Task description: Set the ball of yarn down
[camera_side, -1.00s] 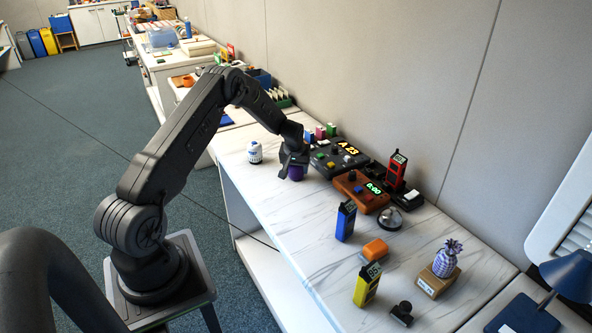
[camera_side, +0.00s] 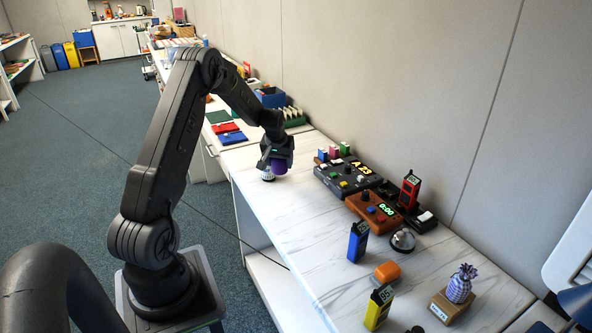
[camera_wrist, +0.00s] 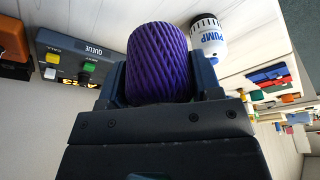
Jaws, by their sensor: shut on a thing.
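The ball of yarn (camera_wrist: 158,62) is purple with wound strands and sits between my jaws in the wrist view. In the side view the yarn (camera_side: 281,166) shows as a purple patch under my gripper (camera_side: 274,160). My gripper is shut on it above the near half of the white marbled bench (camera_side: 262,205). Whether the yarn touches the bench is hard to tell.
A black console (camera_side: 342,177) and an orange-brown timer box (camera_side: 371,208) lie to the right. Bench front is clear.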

==

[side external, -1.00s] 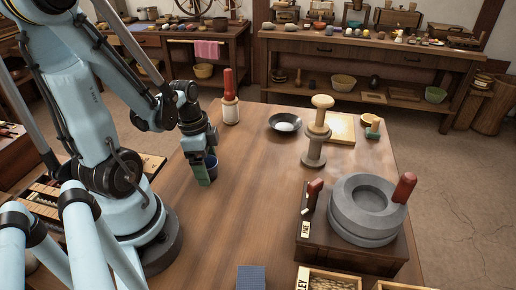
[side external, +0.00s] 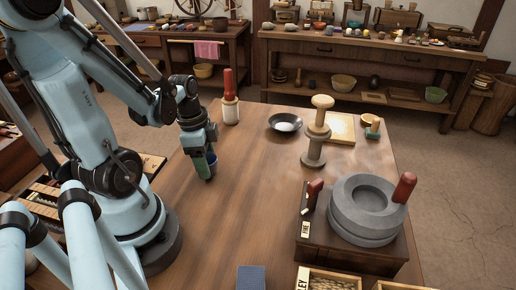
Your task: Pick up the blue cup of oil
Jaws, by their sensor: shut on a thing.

==

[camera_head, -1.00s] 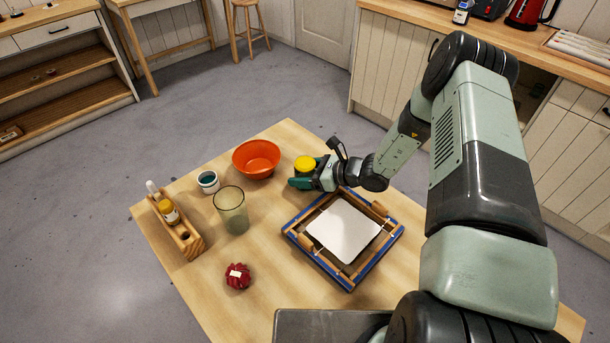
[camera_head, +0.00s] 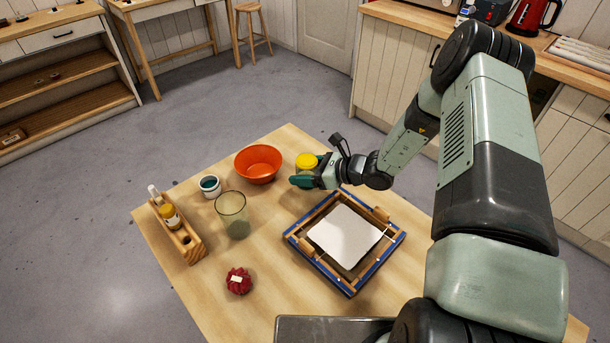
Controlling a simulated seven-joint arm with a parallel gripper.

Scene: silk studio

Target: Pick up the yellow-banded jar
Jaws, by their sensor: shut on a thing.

▶ DIRECTIONS FOR THIS TASK:
Filter the records down to the lines that contain the string "Pick", and copy those lines.

▶ FINISHED TASK:
Your task: Pick up the blue cup of oil
Target: Pick up the yellow-banded jar

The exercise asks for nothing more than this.